* _Problem to work on_
Extract the whole listing as it stands. Do not include the pictures.

* _Recorded data_

- - - - - - -

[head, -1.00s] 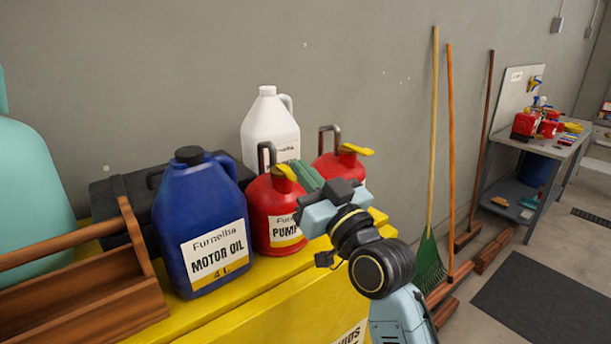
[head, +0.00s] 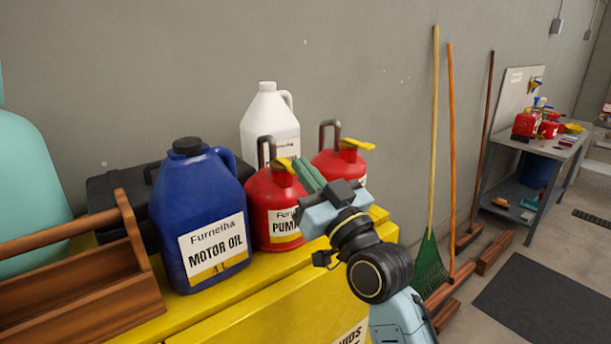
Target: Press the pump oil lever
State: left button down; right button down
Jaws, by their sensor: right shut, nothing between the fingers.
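Two red pump oil cans stand on the yellow cabinet. The nearer can (head: 268,210) has a label partly reading "PUMP", a dark curved spout and a yellow lever (head: 285,164) on top. The second can (head: 333,163) stands behind it to the right, with its own yellow lever (head: 358,144). My right gripper (head: 302,166) is shut and empty. Its green fingers point up and left, with the tips beside the nearer can's lever, just to its right. I cannot tell whether they touch it. The gripper hides part of both cans. My left gripper is out of view.
A blue motor oil jug (head: 202,215) stands left of the nearer can, with a wooden tool carrier (head: 75,284) further left. A white jug (head: 270,122) stands behind, near the wall. A black case (head: 112,200) lies behind the blue jug. Brooms lean on the wall at right.

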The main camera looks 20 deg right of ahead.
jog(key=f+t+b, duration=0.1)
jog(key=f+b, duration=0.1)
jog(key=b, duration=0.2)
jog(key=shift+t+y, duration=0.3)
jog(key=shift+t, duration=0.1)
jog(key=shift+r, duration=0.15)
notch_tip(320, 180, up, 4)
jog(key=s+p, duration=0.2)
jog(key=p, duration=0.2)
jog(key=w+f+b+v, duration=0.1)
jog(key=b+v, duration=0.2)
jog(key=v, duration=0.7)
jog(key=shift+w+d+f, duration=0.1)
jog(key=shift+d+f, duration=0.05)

- - - - - - -

* _Answer to the problem_
[head, -1.00s] 
[head, +0.00s] 
Target: Press the pump oil lever
State: left button down; right button down
Jaws, by their sensor: right shut, nothing between the fingers.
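Two red pump oil cans stand on the yellow cabinet. The nearer can (head: 268,210) has a label partly reading "PUMP", a dark curved spout and a yellow lever (head: 285,164) on top. The second can (head: 333,163) stands behind it to the right, with its own yellow lever (head: 358,144). My right gripper (head: 302,166) is shut and empty. Its green fingers point up and left, with the tips beside the nearer can's lever, just to its right. I cannot tell whether they touch it. The gripper hides part of both cans. My left gripper is out of view.
A blue motor oil jug (head: 202,215) stands left of the nearer can, with a wooden tool carrier (head: 75,284) further left. A white jug (head: 270,122) stands behind, near the wall. A black case (head: 112,200) lies behind the blue jug. Brooms lean on the wall at right.

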The main camera looks 20 deg right of ahead.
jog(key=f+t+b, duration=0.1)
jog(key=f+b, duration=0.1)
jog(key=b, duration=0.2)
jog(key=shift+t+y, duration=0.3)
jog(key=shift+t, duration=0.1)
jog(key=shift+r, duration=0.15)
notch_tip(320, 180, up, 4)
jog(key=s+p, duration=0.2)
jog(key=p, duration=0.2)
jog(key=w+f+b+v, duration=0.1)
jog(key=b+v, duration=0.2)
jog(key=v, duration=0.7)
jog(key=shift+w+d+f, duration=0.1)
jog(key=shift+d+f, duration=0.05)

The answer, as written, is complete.